Provision including Trade Discounts / Incentives in Sale and Determination of Taxable Turnover is Ultra Vires: Jharkhand HC
Case Covered:
Tata Motors Ltd.
Versus
The State of Jharkhand
Read the full text of the case here.
Facts of the case:
In the present writ application, the challenge is to the vires of Section 9 (5) of the Jharkhand Value Added Tax Act, 2005, (hereinafter referred to as ‘JVAT Act’), which was subsequently brought, by way of amendment, made in the year 2011. The retrospective effect given to this provision with effect from 1.4.2010, is also under challenge in the present writ application.

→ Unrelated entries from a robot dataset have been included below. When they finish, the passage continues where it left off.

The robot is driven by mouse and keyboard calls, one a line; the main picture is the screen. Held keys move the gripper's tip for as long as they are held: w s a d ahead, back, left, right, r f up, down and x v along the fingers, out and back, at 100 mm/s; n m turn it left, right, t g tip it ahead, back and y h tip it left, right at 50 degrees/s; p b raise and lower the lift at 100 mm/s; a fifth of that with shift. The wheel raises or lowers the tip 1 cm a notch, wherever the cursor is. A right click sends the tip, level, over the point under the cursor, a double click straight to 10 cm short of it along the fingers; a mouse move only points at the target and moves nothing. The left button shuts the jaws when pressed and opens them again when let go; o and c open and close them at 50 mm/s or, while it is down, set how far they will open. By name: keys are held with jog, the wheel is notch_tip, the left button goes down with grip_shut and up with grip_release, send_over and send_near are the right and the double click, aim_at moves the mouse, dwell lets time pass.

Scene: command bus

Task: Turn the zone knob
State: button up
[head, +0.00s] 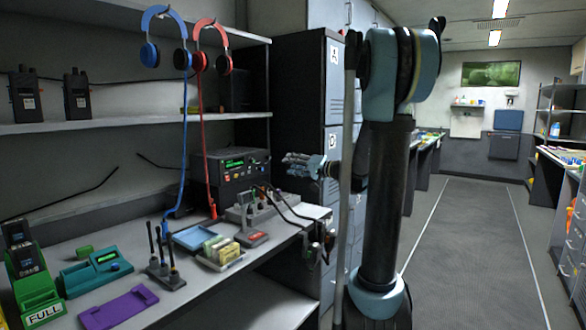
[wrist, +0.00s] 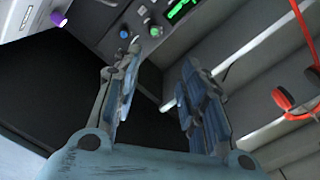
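A dark radio unit (head: 232,167) with a lit green display stands at the back of the left bench. In the wrist view its grey front panel (wrist: 125,15) shows small round knobs, one near the top middle (wrist: 154,31) and one to its left (wrist: 124,34). I cannot read labels, so I cannot tell which is the zone knob. My gripper (head: 298,164) is right of the radio, level with it, pointing left. In the wrist view its two fingers (wrist: 160,72) are apart with nothing between them. The fingertips appear short of the panel, touching no knob.
A blue headset (head: 150,52) and a red headset (head: 198,58) hang from the shelf, their cords dropping before the radio. A grey stand with cables (head: 250,210) sits below my gripper. Dark lockers (head: 310,110) stand behind it. The aisle floor (head: 470,240) is clear.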

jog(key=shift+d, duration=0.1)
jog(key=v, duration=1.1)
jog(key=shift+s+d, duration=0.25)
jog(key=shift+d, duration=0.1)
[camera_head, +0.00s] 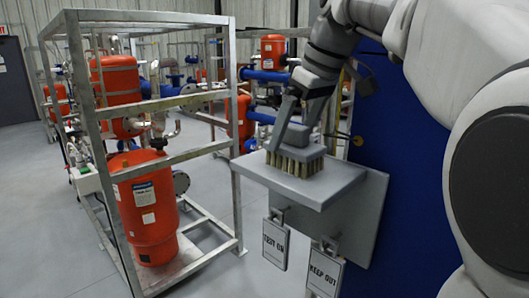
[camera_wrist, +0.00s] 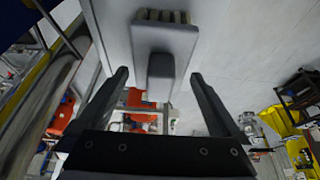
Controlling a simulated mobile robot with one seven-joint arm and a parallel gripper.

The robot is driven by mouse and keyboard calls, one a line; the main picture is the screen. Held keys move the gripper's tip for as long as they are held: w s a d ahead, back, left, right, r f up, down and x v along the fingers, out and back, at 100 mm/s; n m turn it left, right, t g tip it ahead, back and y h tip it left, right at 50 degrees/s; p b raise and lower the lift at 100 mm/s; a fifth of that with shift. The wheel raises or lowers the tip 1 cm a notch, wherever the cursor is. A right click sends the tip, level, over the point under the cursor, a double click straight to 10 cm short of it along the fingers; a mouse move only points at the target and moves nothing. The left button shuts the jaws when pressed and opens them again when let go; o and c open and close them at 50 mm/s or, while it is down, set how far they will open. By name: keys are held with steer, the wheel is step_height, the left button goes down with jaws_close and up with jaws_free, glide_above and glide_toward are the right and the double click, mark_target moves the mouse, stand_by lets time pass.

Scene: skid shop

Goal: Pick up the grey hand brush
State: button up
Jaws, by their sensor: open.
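The grey hand brush (camera_head: 297,143) sits bristles down on a small grey shelf (camera_head: 333,186). Its pale bristles touch the shelf top. In the wrist view the brush (camera_wrist: 165,40) is at the top centre, with its raised grip block pointing toward my gripper. My gripper (camera_head: 291,125) is open and close above the brush in the head view. In the wrist view the two fingers of my gripper (camera_wrist: 160,76) stand apart on either side of the grip block, with a gap on each side. How deep the block lies between the fingers is hard to tell.
Two hanging signs, "TEST ON" (camera_head: 275,243) and "KEEP OUT" (camera_head: 324,272), hang below the shelf. A blue panel (camera_head: 405,190) stands right behind the shelf. A metal skid frame (camera_head: 238,170) with red tanks (camera_head: 146,205) is at left. The floor between is clear.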

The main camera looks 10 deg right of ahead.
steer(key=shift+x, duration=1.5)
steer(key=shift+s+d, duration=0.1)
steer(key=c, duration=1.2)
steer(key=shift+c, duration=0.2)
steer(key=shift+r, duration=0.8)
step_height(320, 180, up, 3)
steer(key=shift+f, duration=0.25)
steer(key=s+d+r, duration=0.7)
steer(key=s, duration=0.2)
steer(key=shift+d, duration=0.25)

The petitioner Company is the manufacturer and seller of heavy and medium commercial vehicles and its spare parts and accessories. The Company is registered, under the provisions of the ‘JVAT Act’ and is, admittedly, liable to pay VAT on its turnover. The Company, in the normal course of its business, allowed trade discounts, both in form of free supply of goods as well as providing cash incentives, or reduction in price to its purchasers, which is a target based discount, i.e., such discounts and incentives are allowed only upon achieving a particular target of sale and, accordingly, such incentives and discounts are normally accounted for at the end of the financial year. Similarly, the petitioner Company also received trade discounts and incentives in respect of the raw materials, purchased by it, in a similar manner.

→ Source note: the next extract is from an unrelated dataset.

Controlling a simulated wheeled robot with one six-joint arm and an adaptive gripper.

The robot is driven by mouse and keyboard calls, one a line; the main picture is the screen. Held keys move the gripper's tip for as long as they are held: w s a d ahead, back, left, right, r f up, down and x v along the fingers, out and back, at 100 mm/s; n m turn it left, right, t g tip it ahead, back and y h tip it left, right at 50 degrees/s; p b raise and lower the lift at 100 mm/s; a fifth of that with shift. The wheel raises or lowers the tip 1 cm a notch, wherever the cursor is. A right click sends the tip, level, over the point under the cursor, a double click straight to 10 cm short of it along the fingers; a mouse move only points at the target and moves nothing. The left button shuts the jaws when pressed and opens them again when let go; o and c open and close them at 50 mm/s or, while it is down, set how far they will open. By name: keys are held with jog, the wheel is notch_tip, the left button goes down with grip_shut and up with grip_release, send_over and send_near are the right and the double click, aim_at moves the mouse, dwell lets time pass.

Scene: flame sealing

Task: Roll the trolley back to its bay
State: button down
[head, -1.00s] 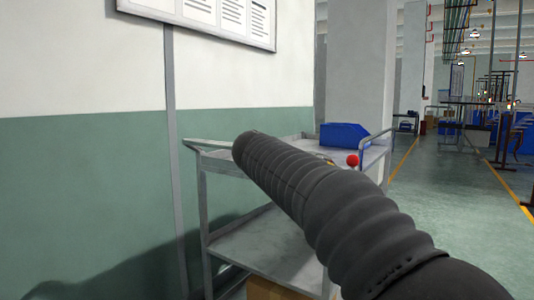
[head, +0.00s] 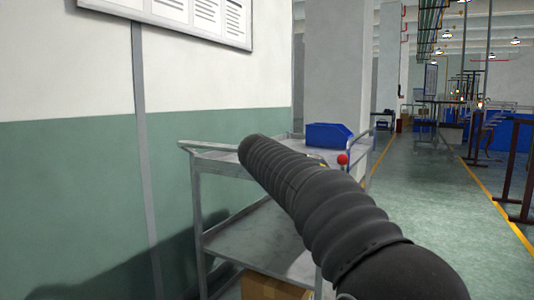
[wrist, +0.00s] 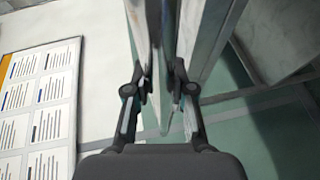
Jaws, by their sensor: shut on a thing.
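The trolley (head: 255,245) is grey metal with an upper and a lower shelf, standing upright alongside the wall in the head view. Its near left upper corner rail shows; my black arm covers much of its top and right side. A blue bin (head: 327,135) sits at the far end of the top shelf, with a red ball (head: 342,159) beside it. In the wrist view my gripper (wrist: 161,78) is shut on a thin grey part of the trolley, seen edge-on between the fingers. The head view hides my gripper behind my arm. I cannot make out a marked bay.
The green and white wall (head: 70,190) with a notice board (head: 190,15) runs close on the left. A pale pillar (head: 340,70) stands behind the trolley. A cardboard box (head: 270,288) shows low under the lower shelf. The aisle floor (head: 430,195) at right is clear, edged by yellow lines.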

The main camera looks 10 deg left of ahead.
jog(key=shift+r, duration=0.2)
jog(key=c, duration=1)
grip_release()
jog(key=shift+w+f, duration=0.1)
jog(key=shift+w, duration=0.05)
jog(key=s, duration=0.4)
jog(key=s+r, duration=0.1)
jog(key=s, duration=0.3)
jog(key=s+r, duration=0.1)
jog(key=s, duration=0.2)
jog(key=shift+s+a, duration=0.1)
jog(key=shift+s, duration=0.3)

Observations of the court:
We are of the considered view that by bringing Section 9(5) in the JVAT Act into the Statute Book, the dealers have been put to a disadvantageous position, which was not there, prior to the amendment made in the year 2011, and this putting the dealers into a disadvantageous position was not within the legislative competence of the State Legislature. No doubt had this amendment in the JVAT Act been within the legislative competence of the State Legislature, there was no scope of any interference therein by this Court. But this is a clear case where the State Legislature was not having the legislative competence to give the expression “sale of goods” an extended meaning and to enlarge its legislative field to cover those transactions for taxing, which did not properly conform to the elements of the sale of goods within the Sales of Goods Act, or under Article 366(29A) of the Constitution of India, and were not satisfying the four conditions of sale, as given in Gannon Dunkerley’s case (supra).